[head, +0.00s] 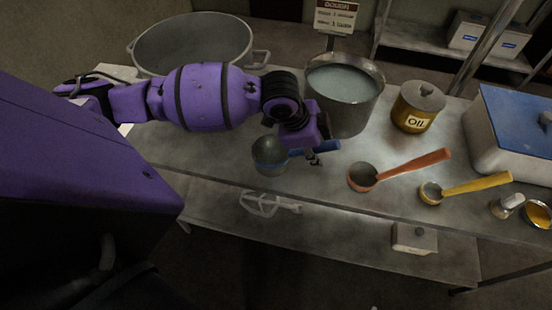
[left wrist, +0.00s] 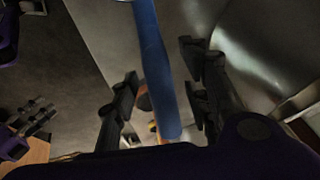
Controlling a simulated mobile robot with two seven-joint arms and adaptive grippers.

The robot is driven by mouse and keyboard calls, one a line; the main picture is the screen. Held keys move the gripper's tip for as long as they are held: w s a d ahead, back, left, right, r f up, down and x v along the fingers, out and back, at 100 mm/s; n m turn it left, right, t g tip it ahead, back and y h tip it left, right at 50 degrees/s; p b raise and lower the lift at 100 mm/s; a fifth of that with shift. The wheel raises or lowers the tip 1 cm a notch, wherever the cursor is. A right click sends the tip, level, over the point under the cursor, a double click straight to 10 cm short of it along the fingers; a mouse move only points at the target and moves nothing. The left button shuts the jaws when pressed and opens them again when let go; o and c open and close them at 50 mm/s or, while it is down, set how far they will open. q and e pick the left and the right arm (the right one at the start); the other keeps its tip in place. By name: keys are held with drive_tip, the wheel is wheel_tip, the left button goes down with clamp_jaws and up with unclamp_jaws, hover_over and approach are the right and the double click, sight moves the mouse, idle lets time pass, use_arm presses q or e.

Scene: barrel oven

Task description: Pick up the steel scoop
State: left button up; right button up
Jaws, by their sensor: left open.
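The steel scoop lies on the metal table, its round bowl (head: 269,152) towards the left and its blue handle (head: 327,146) pointing right. My left gripper (head: 314,158) is at the handle, reaching down from above. In the left wrist view the blue handle (left wrist: 154,60) runs between the two spread, open fingers (left wrist: 160,100). I cannot tell whether either finger touches it. My gripper hides part of the handle in the head view.
A bucket of pale liquid (head: 342,82) stands close behind the scoop. An orange-handled scoop (head: 415,164), a yellow-handled scoop (head: 478,187) and an oil pot (head: 405,115) are to the right. A large basin (head: 190,40) is behind my left arm. The table's front edge is near the scoop.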

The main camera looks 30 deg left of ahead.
::::::
• [Instructions to follow]
Repeat word for word the lines from the line with "Controlling a simulated" to the line with "State: left button up; right button up", both lines included.

• [Task answer]
Controlling a simulated mobile robot with two seven-joint arms and adaptive grippers.

The robot is driven by mouse and keyboard calls, one a line; the main picture is the screen. Held keys move the gripper's tip for as long as they are held: w s a d ahead, back, left, right, r f up, down and x v along the fingers, out and back, at 100 mm/s; n m turn it left, right, t g tip it ahead, back and y h tip it left, right at 50 degrees/s; p b raise and lower the lift at 100 mm/s; a fifth of that with shift. The wheel raises or lowers the tip 1 cm a notch, wherever the cursor is. A right click sends the tip, level, over the point under the cursor, a double click straight to 10 cm short of it along the fingers; a mouse move only points at the target and moves nothing. The left button shuts the jaws when pressed and opens them again when let go; o and c open and close them at 50 mm/s or, while it is down, set how far they will open. q and e pick the left and the right arm (the right one at the start); the other keeps its tip in place. By name: keys are held with drive_tip, the wheel is wheel_tip, the left button goes down with clamp_jaws and up with unclamp_jaws, hover_over and approach are the right and the double click, sight moves the mouse, idle lets time pass, use_arm presses q or e.

Scene: barrel oven

Task description: Pick up the steel scoop
State: left button up; right button up

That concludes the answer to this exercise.